Why Greece Should Emulate Iceland 

By Shlomo Maital  


    Writing in the Wall St. Journal (May 19-20/2012, page one), Charles Forelle enlightens us about Iceland’s remarkable recovery. All the world’s media covered Iceland’s disastrous crash, in 2008.  Very few are covering its remarkable recovery.  Here is what Iceland did, after its banks crashed:

* devalued its currency by half.  That made imports very expensive, true, and brought inflation,  but it turned Iceland’s trade deficit into a surplus and made its goods (mainly fish) very competitive in world markets.

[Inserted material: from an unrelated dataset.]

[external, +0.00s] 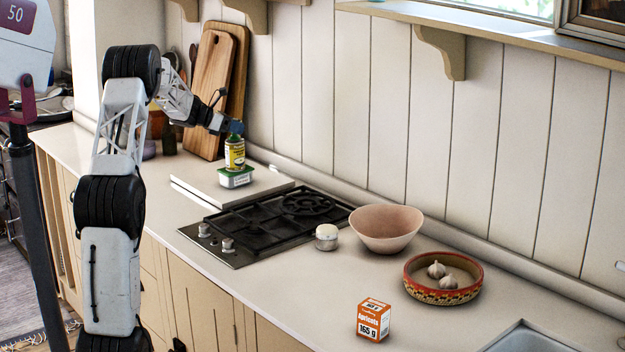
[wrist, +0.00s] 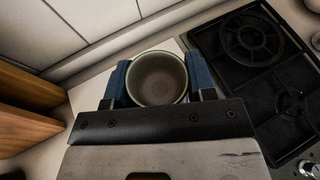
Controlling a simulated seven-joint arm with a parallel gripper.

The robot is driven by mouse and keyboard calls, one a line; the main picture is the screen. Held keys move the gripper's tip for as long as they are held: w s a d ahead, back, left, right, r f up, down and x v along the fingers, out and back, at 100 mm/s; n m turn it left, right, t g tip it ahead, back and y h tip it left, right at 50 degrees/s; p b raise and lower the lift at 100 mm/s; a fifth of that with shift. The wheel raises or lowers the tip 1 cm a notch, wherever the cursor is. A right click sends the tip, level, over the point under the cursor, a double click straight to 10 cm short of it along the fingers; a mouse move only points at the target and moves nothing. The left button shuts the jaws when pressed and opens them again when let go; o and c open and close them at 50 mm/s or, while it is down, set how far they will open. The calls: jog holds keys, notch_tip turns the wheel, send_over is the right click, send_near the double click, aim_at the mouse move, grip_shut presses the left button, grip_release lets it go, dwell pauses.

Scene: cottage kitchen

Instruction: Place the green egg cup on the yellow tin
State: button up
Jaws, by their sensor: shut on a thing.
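The green egg cup (wrist: 157,74) shows from above in the wrist view, with its round opening between the two blue fingers. My gripper (wrist: 159,83) is shut on it. In the external view my gripper (external: 234,128) is directly above the yellow tin (external: 235,153). The cup there is small and mostly hidden by the fingers. The yellow tin stands upright on a green and white box (external: 236,178). I cannot tell whether the cup's base touches the tin's top. The tin is hidden in the wrist view.
The box stands on a pale slab (external: 205,194) beside the black gas hob (external: 285,217). Wooden boards (external: 209,95) lean on the wall behind. A pink bowl (external: 385,230), patterned dish (external: 424,292) with garlic, small white-lidded jar (external: 327,238) and orange carton (external: 373,320) stand farther right.

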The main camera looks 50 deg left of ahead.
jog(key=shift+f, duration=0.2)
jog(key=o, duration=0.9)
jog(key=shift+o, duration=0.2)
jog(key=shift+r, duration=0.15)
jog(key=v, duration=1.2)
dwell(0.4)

* Iceland let its banks fail. It did not bail them out. That made the British furious, because they bore some of the losses.  But unlike Ireland, it did not saddle a relative handful of Icelandic taxpayers with burdensome debts for the rest of their lives.

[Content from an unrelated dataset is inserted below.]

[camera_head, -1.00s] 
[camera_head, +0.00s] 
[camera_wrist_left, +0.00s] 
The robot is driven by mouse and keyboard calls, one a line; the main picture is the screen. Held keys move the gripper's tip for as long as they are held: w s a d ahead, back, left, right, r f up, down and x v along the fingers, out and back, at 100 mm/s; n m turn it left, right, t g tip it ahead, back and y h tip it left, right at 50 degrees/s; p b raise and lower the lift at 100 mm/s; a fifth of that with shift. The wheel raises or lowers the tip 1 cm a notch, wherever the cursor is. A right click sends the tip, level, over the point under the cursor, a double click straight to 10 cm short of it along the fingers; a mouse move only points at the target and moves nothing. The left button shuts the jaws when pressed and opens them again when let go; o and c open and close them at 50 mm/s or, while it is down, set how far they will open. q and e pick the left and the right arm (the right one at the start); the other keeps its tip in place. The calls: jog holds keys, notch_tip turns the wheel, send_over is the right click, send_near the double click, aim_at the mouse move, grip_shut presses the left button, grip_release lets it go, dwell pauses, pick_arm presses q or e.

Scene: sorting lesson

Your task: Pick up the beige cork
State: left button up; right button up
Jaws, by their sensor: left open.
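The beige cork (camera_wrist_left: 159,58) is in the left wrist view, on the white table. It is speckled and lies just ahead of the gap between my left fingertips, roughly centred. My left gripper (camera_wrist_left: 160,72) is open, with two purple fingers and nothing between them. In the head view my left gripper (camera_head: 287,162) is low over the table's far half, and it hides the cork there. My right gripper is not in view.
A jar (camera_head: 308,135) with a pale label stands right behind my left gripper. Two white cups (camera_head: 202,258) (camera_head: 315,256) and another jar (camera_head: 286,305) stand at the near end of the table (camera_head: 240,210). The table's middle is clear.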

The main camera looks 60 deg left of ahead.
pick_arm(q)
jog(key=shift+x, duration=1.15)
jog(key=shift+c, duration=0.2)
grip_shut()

* Iceland imposed strict capital controls to prevent flight of capital.  Of course, the financial services industry screamed bloody murder.  But it avoided the disastrous flight of money out of Iceland that Spain, Italy, Greece, Ireland and Portugal are experiencing.

* Iceland avoided austerity, and instead, increased social welfare payments to its poorest citizens.

   Iceland has only 320,000 citizens. Some say its tiny size make it irrelevant as a case study, or ‘experiment’.  This is not true. It doesn’t matter what its size is.  Iceland avoided austerity and did the opposite. It avoided bailing out banks and assuming huge debts.  Job creation is huge.

      Is anyone listening?  Hello, Angela?  IMF?  Economists?  Anyone?